Effective July 13, 2026, Dangote Refinery established ex-depot prices of $0.779 per litre for Premium Motor Spirit (PMS), $1.087 for diesel, and $0.942 for aviation fuel, simultaneously cancelling all existing naira-denominated invoices. This decision stems from the refinery’s increasing reliance on dollar-purchased crude, as supplies under the federal government’s naira-for-crude initiative proved insufficient. Industry reports indicate that the refinery received only seven domestic crude cargoes in May, falling short of its monthly requirement of 13-15 cargoes, necessitating substantial dollar-denominated crude imports. This exposure to exchange rate volatility became commercially untenable for the private investor.
At the prevailing official exchange rate of approximately N1,380 per US dollar, the new dollar prices translate to roughly N1,075 per litre before the addition of transportation costs, depot margins, regulatory charges, and marketer profits. While the immediate price increase may seem modest, the long-term danger is the direct tethering of petrol prices to the naira’s fortunes. A depreciation to N1,500/$ would push the cost to approximately N1,169 per litre, and to N1,600/$ would raise it to about N1,246, all without any change in global crude prices or refining costs.

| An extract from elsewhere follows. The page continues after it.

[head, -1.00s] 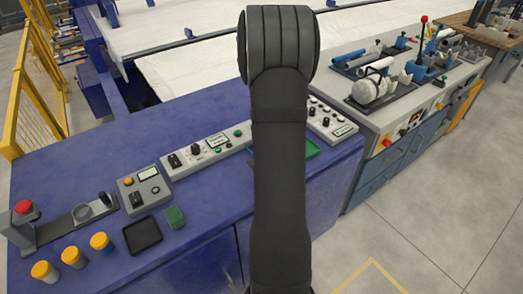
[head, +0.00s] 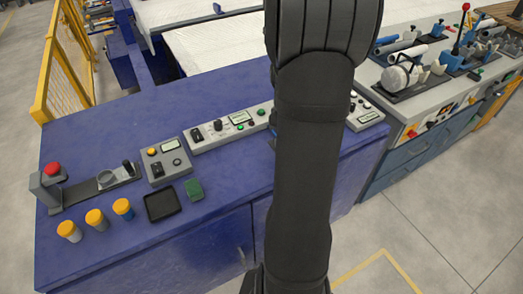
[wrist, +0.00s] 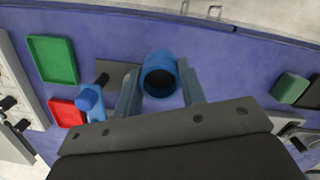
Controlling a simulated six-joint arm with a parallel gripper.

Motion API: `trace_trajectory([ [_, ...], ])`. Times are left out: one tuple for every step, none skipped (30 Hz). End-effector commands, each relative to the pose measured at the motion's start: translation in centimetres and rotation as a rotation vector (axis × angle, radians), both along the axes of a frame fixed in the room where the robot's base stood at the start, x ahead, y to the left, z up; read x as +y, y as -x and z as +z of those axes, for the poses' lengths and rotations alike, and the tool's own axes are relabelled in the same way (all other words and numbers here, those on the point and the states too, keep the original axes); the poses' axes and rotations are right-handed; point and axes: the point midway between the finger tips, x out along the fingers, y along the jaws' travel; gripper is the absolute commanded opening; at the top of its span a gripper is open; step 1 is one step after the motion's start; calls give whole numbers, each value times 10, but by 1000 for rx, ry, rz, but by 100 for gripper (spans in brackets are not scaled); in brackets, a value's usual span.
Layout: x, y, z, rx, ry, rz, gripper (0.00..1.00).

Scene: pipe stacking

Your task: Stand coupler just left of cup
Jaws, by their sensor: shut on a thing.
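In the wrist view, my gripper (wrist: 160,92) is shut on a blue ring-shaped coupler (wrist: 159,78), one finger on each side. The coupler's open end faces the camera, with the blue bench top behind it; I cannot tell whether it touches the bench. In the head view, my dark arm hides the gripper and coupler. No thing is clearly the cup. A small blue item (wrist: 90,102) stands left of the gripper in the wrist view.
In the wrist view, a green tray (wrist: 53,60), a red tray (wrist: 66,112) and a grey plate (wrist: 112,73) lie left. In the head view, three orange-lidded jars (head: 96,219), a black tray (head: 162,205) and control boxes (head: 166,162) occupy the bench's left part.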

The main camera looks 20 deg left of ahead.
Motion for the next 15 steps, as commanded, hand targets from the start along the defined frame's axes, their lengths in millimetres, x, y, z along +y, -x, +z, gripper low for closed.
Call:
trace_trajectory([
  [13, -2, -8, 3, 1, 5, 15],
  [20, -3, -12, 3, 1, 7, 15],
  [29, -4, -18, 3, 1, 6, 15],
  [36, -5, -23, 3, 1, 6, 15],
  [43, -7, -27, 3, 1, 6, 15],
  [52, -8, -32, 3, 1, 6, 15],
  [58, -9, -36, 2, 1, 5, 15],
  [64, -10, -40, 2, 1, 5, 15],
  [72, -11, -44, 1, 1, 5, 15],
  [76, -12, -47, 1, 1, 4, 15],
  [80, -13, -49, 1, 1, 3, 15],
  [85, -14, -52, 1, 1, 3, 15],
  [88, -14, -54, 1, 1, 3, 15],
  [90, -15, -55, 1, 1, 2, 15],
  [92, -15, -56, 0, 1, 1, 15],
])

Exchange rate depreciation alone now dictates domestic pump price hikes.
This outcome directly contradicts the objectives of the naira-for-crude initiative, launched in 2024 to supply local refiners with crude in naira, thereby reducing dollar demand, bolstering local refining, conserving foreign reserves, and stabilising fuel prices. The policy’s failure to guarantee adequate domestic crude supply in naira has undermined its efficacy. Professor Emeritus of Petroleum Economics, Wumi Iledare, posits that Dangote Refinery has merely stated its price in a deregulated market, a legitimate commercial response to foreign exchange exposure rather than price-fixing.

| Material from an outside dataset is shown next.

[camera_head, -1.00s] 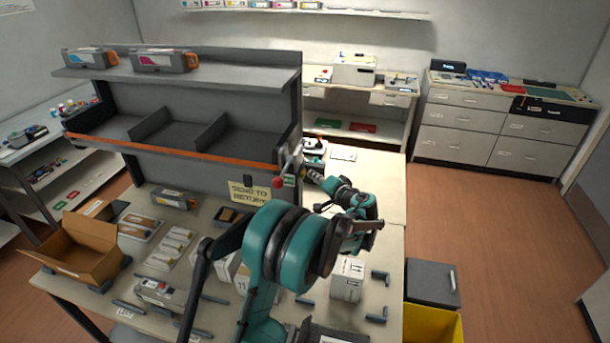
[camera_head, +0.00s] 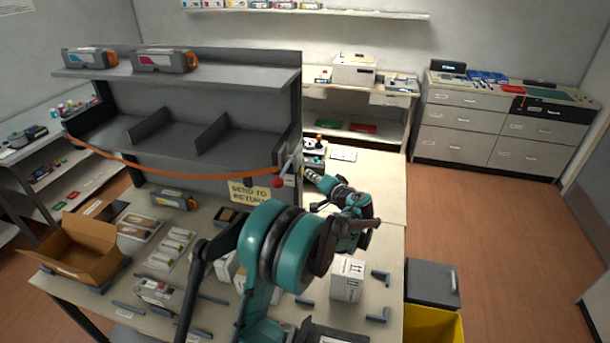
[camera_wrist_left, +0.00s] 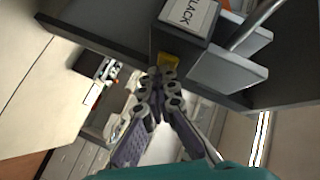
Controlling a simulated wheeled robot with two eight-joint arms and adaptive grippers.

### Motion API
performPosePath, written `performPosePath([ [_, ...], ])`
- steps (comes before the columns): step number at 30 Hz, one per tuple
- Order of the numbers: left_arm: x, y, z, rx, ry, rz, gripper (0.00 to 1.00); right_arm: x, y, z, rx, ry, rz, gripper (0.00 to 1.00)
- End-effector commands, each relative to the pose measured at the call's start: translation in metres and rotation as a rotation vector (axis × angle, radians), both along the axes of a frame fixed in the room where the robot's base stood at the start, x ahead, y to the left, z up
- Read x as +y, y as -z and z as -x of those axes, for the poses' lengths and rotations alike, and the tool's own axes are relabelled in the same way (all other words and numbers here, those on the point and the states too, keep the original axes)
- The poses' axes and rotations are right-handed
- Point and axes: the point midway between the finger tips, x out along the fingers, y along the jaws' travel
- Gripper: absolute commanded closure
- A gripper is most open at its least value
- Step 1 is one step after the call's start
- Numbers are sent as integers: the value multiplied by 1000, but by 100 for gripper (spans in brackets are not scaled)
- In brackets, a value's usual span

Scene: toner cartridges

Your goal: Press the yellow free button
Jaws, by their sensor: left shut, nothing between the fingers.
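The yellow button (camera_wrist_left: 170,61) shows in the left wrist view, on the side of a dark block below a white label reading "LACK". My left gripper (camera_wrist_left: 162,74) is shut and empty, its fingertips right at the button and seeming to touch it. In the head view my left gripper (camera_head: 308,173) is at the right end post of the grey shelf unit (camera_head: 215,62), where the button itself does not show. An orange strap (camera_head: 170,170) hangs in a sagging curve across the shelf front. My right gripper is not in view.
A red knob (camera_head: 278,182) and a "send to return" sign (camera_head: 249,192) are close to the gripper. Below my arm, the workbench (camera_head: 385,190) holds an open cardboard box (camera_head: 85,250), a white carton (camera_head: 347,279) and cartridges. A yellow bin (camera_head: 432,325) stands at the right.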

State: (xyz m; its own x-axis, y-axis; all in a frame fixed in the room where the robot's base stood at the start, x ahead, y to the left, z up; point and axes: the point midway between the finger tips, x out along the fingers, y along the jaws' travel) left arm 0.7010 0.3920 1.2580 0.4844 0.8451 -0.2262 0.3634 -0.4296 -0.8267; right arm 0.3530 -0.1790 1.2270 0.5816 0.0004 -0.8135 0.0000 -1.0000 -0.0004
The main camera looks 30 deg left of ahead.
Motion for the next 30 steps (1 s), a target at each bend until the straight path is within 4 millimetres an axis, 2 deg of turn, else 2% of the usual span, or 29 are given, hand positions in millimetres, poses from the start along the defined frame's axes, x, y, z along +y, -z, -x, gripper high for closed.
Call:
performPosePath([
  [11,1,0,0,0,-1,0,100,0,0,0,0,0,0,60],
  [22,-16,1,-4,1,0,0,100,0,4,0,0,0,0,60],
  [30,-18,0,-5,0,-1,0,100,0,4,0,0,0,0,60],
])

However, the commercial logic does not negate the broader economic consequences. Nigeria’s downstream petroleum market is far from perfectly competitive. With state-owned refineries operating below capacity and imported products remaining costly, Dangote Refinery’s dominant position means its commercial decisions have national economic ramifications. Stakeholders, including the Petroleum Products Retail Outlets Owners Association of Nigeria (PETROAN), warn that dollar-denominated fuel transactions could accelerate the dollarisation of the Nigerian economy. The Independent Petroleum Marketers Association of Nigeria (IPMAN) anticipates increased competition for scarce foreign exchange, further pressuring the naira and exacerbating pump price volatility. Depot operators have already begun raising loading prices in anticipation of higher replacement costs.
The wider economy faces significant inflationary pressures. With headline inflation at 15.93 per cent and food inflation at 16.96 per cent in May 2026, fuel prices, a major driver of inflation due to their impact on road transport, will inevitably feed into higher costs for goods and services. Businesses reliant on generators due to unreliable electricity supply will also face increased operational expenses.

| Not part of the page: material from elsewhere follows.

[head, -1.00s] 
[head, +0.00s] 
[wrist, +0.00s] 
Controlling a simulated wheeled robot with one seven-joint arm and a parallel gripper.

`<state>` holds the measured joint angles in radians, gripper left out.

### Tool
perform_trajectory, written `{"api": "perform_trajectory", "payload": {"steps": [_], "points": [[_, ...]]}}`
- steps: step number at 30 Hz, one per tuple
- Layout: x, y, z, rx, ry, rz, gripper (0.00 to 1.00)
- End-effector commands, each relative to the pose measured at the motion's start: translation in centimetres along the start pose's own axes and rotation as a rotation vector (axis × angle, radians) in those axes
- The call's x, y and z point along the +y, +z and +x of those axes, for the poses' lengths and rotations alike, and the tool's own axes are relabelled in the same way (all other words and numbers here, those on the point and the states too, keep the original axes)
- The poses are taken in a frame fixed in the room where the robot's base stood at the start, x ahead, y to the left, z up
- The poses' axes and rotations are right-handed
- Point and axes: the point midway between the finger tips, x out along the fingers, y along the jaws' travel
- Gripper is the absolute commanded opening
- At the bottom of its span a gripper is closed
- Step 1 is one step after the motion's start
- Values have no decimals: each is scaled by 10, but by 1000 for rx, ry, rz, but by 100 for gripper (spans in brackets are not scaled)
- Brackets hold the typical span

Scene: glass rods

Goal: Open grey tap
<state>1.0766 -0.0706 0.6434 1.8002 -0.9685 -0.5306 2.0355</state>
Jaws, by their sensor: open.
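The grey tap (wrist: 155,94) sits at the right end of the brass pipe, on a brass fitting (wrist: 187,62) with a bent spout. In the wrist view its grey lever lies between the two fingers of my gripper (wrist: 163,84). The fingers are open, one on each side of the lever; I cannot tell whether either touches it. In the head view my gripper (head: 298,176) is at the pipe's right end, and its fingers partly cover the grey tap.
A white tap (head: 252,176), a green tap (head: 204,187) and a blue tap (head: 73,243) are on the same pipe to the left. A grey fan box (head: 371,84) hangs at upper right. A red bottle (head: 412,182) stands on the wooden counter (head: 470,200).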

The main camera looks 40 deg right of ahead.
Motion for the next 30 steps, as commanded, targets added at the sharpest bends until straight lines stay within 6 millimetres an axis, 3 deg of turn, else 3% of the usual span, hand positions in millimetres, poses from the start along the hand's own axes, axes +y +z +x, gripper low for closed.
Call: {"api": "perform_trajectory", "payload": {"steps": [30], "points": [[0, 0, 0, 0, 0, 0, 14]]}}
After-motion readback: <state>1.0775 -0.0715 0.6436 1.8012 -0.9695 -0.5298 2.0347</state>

This development exposes a critical policy contradiction. The government’s failure to ensure a consistent and transparent domestic crude supply framework for refiners has effectively transferred foreign exchange risk from the refinery to consumers and businesses. Unless this framework is urgently restored, local refining alone will not guarantee affordable fuel, and pump prices will increasingly reflect the naira’s value in the forex market rather than domestic refining costs.